The state’s overall crime rate of 6,373.9 per 100,000 people showed a 0.4 percent increase from 2016-2017, according to Attorney General Wayne Stenehjem. North Dakota remains a safe place where residents are comfortable going most places at night. Going for a walk or taking a bike ride in the state isn’t an adventure.

The crime statistics did reveal some interesting facts.

We still have a drinking problem despite the fact that the numbers have improved. Driving under the influence arrests accounted for 16 percent of all arrests in the state during 2017. That’s compared to 27 percent in 2012-13 before DUI reforms were approved by the Legislature. Sixteen percent is still too high. North Dakota usually ranks high in alcohol abuse statistics and law enforcement has been diligent in cracking down. The state will be a safer place if fewer people drink and drive.

Our murder rate remains low. The number of homicides statewide dropped from 17 in 2016 to 12 last year. It shows a state can have no death penalty and not worry about a lot of murders. Aggravated assaults, however, did increase 7.4 percent over the previous year.

There were some categories that showed increases that may be due to more reporting and intensified law enforcement.

Reports of rapes increased 19 percent from 2016 to 2017. That could be the result of more offenses or victims feeling more comfortable reporting the crimes to authorities. We hope it’s the latter because that would indicate people aren’t willing to allow rapists to get away with the crime. More pornography and obscene material were seized as state and local officials put a focus on child porn with the Internet Crimes Against Children task force.

As the digital world expands so does crime related to it.
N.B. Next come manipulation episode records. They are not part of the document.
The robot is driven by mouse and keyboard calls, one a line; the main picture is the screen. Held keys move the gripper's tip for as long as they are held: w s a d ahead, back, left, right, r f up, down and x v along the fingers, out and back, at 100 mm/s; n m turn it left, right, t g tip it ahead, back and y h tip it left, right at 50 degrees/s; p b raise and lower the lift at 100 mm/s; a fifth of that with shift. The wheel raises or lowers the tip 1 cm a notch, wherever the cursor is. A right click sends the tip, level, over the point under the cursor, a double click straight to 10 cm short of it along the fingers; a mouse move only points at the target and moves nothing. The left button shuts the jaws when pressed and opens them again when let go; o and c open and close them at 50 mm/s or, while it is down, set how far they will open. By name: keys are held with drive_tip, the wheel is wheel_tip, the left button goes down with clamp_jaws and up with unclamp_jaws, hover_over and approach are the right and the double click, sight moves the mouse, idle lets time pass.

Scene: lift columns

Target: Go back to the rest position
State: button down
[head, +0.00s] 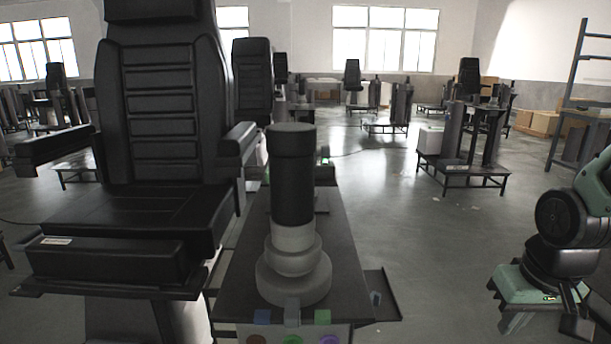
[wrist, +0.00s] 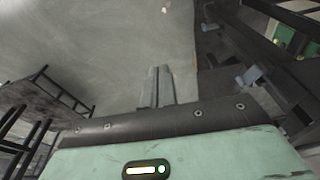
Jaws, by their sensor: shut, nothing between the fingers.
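My gripper (wrist: 156,88) shows in the wrist view with its two grey fingers side by side and touching, nothing between them. Its pale green hand with a small light fills the bottom of that view. In the head view my arm is bent at the right edge, with the green hand low at the lower right, over open floor. The hand is to the right of the control stand (head: 345,235) and apart from it. The fingertips are hard to make out in the head view.
A black seat (head: 165,110) stands at left. The stand carries a dark cylinder (head: 293,180) on round grey bases, with coloured buttons in front. Dark metal frames (wrist: 50,105) flank the gripper in the wrist view. A low platform (head: 462,172) stands farther back; floor between is clear.

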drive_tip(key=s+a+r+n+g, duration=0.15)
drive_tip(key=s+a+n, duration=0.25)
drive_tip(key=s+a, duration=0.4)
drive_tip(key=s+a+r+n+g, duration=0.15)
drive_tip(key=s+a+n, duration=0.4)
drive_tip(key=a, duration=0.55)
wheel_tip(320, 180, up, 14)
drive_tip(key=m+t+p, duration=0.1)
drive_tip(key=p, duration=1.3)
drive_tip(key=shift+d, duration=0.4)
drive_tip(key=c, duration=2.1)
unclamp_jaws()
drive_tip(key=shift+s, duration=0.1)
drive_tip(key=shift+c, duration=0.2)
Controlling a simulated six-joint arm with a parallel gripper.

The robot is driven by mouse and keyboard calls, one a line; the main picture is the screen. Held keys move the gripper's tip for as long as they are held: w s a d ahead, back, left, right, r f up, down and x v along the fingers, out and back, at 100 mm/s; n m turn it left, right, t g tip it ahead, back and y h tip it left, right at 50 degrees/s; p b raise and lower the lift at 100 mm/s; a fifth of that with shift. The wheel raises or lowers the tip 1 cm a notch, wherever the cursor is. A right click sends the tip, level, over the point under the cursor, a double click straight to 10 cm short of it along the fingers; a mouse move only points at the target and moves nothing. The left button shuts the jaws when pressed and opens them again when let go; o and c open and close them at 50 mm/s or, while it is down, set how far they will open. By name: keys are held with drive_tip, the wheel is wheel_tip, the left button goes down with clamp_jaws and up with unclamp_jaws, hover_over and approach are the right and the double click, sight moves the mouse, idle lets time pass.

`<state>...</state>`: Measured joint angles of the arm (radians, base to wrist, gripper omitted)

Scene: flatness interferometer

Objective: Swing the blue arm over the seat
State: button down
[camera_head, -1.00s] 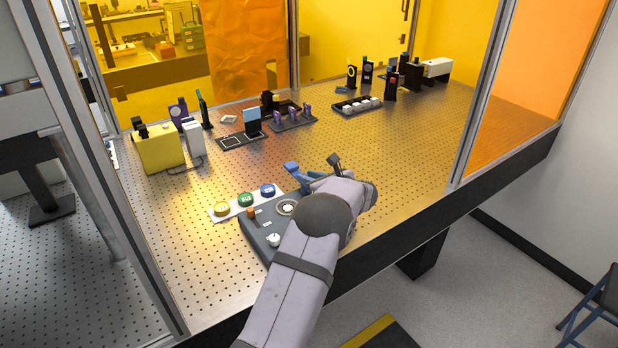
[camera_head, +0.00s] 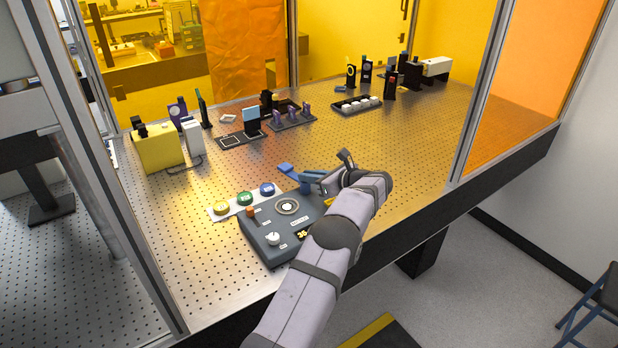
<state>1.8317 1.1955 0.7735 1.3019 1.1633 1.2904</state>
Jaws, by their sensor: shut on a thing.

Hacking and computer invasion increased from one case in 2016 to 22 last year. Officials expect there are more victims who aren’t reporting the crimes.

Property crimes account for over half of all offenses with $37.2 million in property stolen last year.

Still, residents can feel secure in living in North Dakota. We haven’t escaped the problems that plague the rest of the nation, but it’s been on a smaller scale. Drugs have been coming into our state and drug arrests increased 4.4 percent last year. The potency of the drugs has increased and they can be found with all age groups. Marijuana accounts for about half of the drug arrests. It’s likely North Dakotans will vote on allowing the recreational use of marijuana in November. If that passes it will prompt a massive debate.

In announcing the crime statistics on Monday, Stenehjem highlighted an interesting aspect of the report. Crime in the oil patch isn’t any worse than elsewhere in the state. The 19 oil producing counties account for 28 percent of the state’s population and 25 percent of the aggravated assaults, drug arrests and homicides in 2017.

The Wild West isn’t wild any more. While there’s room for improvement, you can travel the state without fear. It’s a good feeling.